Task prompt:
Copy the lines holding the word "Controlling", all of them.

Robot state and action records:
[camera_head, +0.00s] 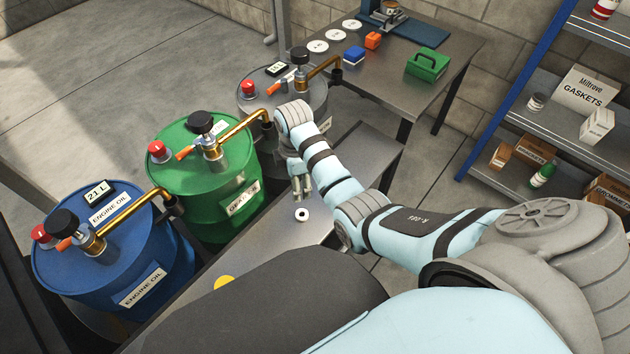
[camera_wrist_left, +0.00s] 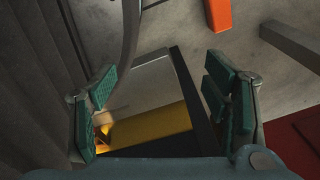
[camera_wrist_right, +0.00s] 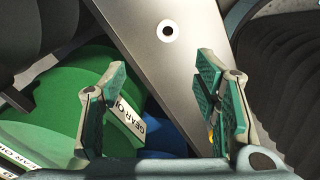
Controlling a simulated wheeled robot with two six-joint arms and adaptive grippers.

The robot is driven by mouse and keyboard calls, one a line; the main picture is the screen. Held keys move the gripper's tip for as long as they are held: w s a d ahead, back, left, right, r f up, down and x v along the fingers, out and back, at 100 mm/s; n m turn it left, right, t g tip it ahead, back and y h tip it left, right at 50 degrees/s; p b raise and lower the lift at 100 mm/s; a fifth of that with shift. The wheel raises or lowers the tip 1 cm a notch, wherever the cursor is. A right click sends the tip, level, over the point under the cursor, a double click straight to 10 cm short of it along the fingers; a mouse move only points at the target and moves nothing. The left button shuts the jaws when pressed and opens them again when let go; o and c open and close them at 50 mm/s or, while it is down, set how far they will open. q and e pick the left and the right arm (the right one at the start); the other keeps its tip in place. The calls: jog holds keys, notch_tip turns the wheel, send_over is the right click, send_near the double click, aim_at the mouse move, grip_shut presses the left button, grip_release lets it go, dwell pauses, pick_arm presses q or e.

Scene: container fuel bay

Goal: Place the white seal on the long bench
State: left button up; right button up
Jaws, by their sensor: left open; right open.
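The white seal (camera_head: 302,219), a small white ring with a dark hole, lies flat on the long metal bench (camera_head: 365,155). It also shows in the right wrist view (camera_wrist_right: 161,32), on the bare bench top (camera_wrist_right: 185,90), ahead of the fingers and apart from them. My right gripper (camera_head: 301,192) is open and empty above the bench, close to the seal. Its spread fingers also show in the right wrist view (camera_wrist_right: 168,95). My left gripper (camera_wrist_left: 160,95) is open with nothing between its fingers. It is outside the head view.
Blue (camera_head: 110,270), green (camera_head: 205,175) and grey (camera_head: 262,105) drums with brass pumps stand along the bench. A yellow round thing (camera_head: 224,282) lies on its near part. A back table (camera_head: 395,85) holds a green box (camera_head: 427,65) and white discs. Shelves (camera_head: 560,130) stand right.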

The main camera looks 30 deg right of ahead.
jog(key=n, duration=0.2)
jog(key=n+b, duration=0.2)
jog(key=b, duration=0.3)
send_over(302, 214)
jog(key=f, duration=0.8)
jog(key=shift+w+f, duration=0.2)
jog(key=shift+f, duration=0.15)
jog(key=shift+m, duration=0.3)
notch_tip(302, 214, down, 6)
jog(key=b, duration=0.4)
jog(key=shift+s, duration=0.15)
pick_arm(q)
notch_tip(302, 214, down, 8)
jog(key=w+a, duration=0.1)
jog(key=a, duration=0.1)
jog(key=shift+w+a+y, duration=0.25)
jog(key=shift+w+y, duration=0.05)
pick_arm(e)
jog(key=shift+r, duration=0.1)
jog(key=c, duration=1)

==

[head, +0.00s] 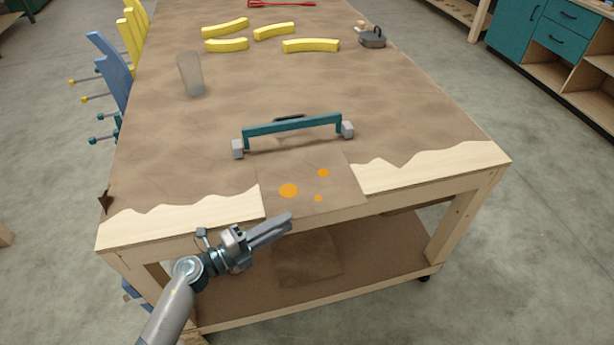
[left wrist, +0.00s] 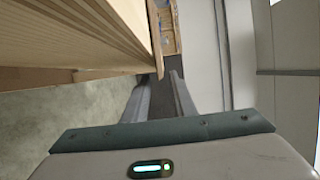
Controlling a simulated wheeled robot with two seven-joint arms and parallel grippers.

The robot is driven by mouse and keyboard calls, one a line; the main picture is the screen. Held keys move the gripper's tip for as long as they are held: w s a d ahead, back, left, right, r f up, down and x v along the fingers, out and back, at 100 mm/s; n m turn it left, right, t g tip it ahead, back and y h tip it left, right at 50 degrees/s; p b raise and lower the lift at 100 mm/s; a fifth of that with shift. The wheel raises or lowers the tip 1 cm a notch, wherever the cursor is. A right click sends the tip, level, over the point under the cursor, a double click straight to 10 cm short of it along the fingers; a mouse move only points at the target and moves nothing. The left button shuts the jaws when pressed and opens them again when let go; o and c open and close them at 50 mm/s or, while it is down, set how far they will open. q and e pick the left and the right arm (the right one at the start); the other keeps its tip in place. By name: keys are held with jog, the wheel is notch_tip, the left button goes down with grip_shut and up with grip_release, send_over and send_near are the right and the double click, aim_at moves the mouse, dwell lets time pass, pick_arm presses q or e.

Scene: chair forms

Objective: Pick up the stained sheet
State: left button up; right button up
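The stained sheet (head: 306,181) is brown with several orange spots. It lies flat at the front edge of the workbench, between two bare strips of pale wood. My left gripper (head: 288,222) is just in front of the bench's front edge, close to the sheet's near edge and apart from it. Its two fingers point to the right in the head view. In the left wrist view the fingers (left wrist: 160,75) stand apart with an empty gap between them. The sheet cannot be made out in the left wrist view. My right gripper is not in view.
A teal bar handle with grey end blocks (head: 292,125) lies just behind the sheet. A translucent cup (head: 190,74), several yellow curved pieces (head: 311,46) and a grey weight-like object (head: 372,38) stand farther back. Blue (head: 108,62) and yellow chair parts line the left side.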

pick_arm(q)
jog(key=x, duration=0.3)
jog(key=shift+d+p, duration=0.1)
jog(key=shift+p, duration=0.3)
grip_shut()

Result:
Controlling a simulated wheeled robot with two six-joint arms and adaptive grippers.
Controlling a simulated wheeled robot with two seven-joint arms and parallel grippers.

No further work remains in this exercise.